§ TASK INSTRUCTIONS: Work through the data line by line, gathering every line that has the word "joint".

§ LISTED RECORDS:
-------
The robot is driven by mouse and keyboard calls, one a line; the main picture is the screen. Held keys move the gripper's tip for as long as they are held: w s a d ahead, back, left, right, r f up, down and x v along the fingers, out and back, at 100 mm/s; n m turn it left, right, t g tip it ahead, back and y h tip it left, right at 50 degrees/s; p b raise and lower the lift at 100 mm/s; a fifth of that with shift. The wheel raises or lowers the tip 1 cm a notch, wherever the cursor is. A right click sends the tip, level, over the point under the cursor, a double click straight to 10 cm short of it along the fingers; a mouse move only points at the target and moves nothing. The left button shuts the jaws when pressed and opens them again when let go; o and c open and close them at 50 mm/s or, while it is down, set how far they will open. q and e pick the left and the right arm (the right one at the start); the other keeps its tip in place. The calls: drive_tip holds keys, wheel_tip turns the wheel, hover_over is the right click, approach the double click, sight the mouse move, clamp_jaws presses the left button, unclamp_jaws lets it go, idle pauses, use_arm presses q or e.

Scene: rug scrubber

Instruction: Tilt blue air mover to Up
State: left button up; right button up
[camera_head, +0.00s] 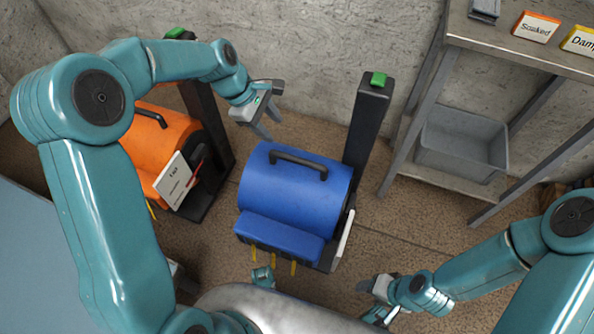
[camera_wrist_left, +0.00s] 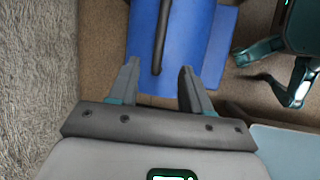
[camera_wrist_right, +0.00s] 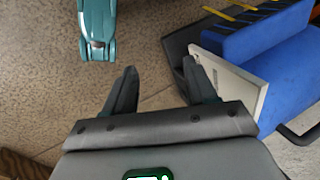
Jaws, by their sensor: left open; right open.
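The blue air mover (camera_head: 294,192) stands on the brown floor in the middle of the head view, with a black handle (camera_head: 298,160) on top and yellow strips at its front edge. It also shows in the left wrist view (camera_wrist_left: 210,50) and at the right of the right wrist view (camera_wrist_right: 290,75). My left gripper (camera_head: 267,128) is open and empty beyond the back of the blue mover, apart from the handle. My right gripper (camera_head: 368,300) is open and empty, low and to the right of the mover, near a white panel (camera_wrist_right: 230,80) on its side.
An orange air mover (camera_head: 160,145) with a white card (camera_head: 173,182) stands at left. A dark post (camera_head: 366,125) with a green top rises behind the blue mover. A metal shelf (camera_head: 450,182) with a grey bin (camera_head: 462,145) stands at right. Floor between the blue mover and shelf is clear.

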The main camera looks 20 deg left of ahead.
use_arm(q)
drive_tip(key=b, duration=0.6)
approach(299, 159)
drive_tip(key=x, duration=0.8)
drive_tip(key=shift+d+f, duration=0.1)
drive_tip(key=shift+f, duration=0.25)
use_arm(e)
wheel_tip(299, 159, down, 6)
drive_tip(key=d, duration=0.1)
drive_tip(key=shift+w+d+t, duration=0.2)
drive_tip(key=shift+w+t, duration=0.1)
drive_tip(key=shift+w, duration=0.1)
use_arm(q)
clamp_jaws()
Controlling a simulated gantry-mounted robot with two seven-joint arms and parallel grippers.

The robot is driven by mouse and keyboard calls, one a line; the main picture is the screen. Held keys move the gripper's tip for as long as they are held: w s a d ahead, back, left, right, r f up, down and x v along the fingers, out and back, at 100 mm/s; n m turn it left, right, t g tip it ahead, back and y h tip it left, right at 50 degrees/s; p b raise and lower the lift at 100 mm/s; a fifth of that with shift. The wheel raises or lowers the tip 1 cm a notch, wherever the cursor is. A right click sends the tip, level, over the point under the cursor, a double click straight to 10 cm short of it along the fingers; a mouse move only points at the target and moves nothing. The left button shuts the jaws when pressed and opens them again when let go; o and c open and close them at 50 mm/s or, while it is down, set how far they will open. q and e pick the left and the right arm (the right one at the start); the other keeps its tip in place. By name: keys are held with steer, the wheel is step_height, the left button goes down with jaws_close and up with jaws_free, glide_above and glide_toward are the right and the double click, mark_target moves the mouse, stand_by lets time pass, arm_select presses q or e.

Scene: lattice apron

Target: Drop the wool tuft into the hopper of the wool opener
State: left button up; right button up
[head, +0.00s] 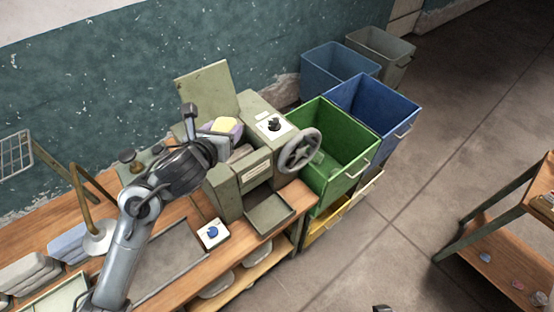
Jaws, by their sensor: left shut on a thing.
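The wool opener (262,172) is a grey-green machine on the bench with a raised lid plate (207,92) at its back and a handwheel (300,149) on its right side. My left gripper (222,138) is over the machine's top opening, where the hopper seems to be. It is shut on a soft-looking yellow and lavender piece, which I take for the wool tuft (224,126). The gripper hides part of the tuft and of the opening, so I cannot tell how high the tuft is above it.
A tray (270,212) lies before the machine, beside a white plate with a blue knob (213,233). A green bin (337,150) and a blue bin (375,110) stand right of it. A brass lamp (82,195) stands at left. The floor at right is clear up to a wooden shelf (500,262).

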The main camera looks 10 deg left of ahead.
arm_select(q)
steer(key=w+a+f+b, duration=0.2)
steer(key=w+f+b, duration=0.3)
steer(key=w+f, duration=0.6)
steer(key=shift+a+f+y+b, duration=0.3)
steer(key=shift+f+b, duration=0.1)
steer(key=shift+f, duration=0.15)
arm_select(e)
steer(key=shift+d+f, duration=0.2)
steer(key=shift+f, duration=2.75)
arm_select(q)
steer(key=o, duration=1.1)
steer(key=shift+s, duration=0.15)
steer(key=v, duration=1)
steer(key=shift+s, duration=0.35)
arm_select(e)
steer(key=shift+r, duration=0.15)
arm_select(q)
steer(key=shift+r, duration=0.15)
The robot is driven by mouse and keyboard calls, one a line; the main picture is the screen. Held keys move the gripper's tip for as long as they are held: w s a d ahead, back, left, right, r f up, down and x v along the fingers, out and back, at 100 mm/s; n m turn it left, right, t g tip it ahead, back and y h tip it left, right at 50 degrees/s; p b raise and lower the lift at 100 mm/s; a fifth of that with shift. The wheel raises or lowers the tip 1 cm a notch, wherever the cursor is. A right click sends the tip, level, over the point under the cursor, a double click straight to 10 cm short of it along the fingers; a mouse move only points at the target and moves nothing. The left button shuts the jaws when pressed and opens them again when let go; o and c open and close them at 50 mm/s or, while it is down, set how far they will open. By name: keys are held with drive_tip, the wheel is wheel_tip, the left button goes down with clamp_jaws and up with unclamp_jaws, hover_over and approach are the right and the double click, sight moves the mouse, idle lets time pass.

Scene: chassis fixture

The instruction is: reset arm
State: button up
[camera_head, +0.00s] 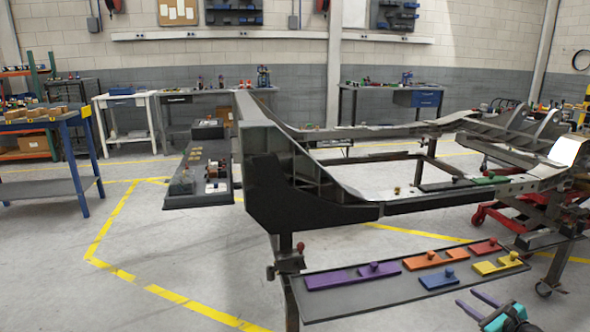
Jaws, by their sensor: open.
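My gripper (466,297) shows at the lower right, with a teal body and two purple fingers. The fingers are spread apart with nothing between them. They point up and left, just below the front edge of a dark tray (345,300) in the picture. I cannot tell their height against the tray. Most of my arm is out of frame. The large grey and black chassis (300,190) stands on supports behind the tray.
The tray holds purple (352,276), orange (435,259), blue (438,279), red (486,246) and yellow (500,263) knobbed pieces. A red wheeled stand (500,222) is at right. A dark shelf (198,200) with small parts stands left. The floor at lower left is clear.

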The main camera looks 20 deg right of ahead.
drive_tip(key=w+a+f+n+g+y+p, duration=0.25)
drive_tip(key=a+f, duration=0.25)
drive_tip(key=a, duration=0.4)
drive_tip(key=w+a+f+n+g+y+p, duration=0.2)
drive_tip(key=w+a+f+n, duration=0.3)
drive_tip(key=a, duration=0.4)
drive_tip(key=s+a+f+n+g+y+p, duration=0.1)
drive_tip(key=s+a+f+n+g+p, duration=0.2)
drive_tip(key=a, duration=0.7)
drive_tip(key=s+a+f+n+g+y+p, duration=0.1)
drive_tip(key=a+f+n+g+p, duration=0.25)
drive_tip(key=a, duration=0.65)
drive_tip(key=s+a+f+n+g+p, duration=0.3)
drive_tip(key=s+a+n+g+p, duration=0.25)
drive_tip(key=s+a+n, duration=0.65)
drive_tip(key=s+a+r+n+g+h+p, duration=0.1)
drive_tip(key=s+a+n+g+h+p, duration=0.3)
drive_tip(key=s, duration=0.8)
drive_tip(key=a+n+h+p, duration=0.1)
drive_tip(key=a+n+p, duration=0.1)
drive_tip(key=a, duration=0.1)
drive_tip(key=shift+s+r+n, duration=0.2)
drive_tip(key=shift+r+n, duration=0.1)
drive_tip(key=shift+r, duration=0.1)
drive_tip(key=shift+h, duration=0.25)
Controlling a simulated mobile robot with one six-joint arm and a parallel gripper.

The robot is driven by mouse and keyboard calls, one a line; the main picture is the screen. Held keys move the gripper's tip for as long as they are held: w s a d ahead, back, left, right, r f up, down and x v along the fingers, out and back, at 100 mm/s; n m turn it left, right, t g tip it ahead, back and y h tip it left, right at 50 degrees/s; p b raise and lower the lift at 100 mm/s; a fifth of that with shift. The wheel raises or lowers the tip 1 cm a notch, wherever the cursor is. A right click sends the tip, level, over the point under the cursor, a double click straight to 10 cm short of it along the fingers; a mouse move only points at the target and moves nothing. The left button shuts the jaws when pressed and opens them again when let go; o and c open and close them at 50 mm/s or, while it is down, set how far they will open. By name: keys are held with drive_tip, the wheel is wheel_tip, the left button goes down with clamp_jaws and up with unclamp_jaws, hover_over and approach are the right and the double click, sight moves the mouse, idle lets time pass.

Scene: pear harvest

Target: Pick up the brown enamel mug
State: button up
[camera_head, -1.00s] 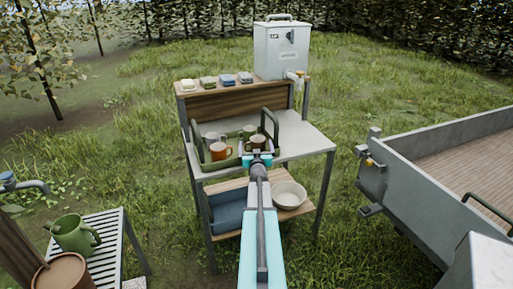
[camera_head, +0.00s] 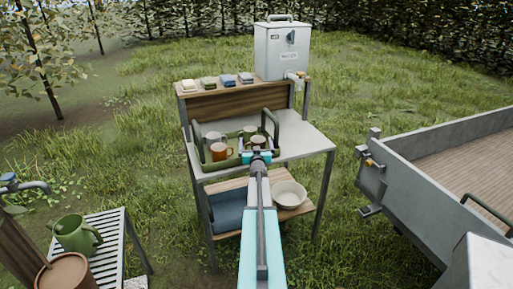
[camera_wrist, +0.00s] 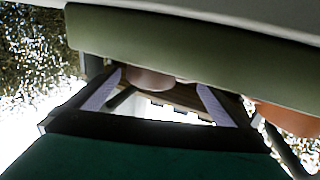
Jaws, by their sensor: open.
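A green carrier tray (camera_head: 227,163) with two raised handles stands on the metal table and holds several mugs. The brown mug (camera_head: 257,142) is at its right front, partly hidden by my gripper (camera_head: 258,155). My gripper is open at the front rim of the tray. In the wrist view, a dull brown mug (camera_wrist: 150,80) shows beyond and between the spread fingers (camera_wrist: 161,88), not gripped. The tray's green rim (camera_wrist: 190,40) crosses that view, close to the fingers.
An orange-brown mug (camera_head: 219,152) sits left of the brown one, with a grey mug (camera_head: 213,137) and a green mug (camera_head: 249,131) behind. A blue bin (camera_head: 228,212) and a white bowl (camera_head: 290,194) are on the lower shelf. The tabletop (camera_head: 300,140) right of the tray is clear.

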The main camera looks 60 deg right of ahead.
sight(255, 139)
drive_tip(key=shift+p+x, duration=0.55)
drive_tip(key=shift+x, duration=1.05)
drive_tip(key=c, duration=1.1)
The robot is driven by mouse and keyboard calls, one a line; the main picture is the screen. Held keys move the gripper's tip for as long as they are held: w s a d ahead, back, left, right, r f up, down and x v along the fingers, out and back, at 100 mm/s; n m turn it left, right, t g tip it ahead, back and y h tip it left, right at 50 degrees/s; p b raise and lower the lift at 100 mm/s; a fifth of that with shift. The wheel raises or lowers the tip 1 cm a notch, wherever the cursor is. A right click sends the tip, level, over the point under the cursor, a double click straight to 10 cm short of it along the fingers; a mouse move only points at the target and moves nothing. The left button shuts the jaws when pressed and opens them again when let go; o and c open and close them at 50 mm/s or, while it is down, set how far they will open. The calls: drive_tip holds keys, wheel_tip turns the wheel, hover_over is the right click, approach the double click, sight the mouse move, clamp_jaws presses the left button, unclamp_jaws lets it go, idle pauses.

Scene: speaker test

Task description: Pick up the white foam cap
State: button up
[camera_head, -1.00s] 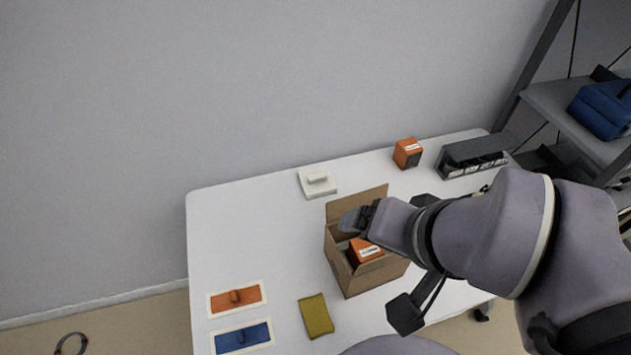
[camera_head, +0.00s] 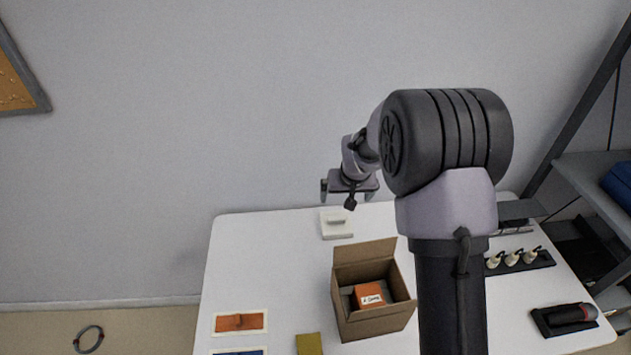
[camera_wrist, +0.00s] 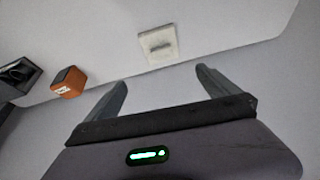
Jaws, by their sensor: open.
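The white foam cap (camera_head: 336,226) is a flat square piece with a raised bar on top. It lies on the white table near the back edge. In the wrist view the cap (camera_wrist: 157,45) is ahead of the fingertips, roughly between their lines and apart from them. My gripper (camera_head: 348,192) is raised above the back of the table, over the cap in the head view. Its two fingers (camera_wrist: 163,78) are spread with nothing between them.
An open cardboard box (camera_head: 375,325) holding an orange labelled speaker (camera_head: 369,296) stands in front of the cap. Another orange speaker (camera_wrist: 68,82) shows in the wrist view. Orange (camera_head: 239,322) and yellow (camera_head: 309,344) pieces lie at the front left. The table around the cap is clear.

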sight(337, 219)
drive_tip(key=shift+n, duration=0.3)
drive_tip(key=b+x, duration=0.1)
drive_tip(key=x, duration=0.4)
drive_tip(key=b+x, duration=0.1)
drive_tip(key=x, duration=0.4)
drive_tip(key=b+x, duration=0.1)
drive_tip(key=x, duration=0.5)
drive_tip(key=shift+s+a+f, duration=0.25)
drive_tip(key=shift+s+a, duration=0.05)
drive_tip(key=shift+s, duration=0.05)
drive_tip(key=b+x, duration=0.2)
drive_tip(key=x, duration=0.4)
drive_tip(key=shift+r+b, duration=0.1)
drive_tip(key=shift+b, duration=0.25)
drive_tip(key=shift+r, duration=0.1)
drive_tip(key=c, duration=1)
-------
§ RESULT FOR THIS TASK:
Controlling a simulated gantry-mounted robot with two seven-joint arms and parallel grippers.
Controlling a simulated mobile robot with one six-joint arm and a parallel gripper.

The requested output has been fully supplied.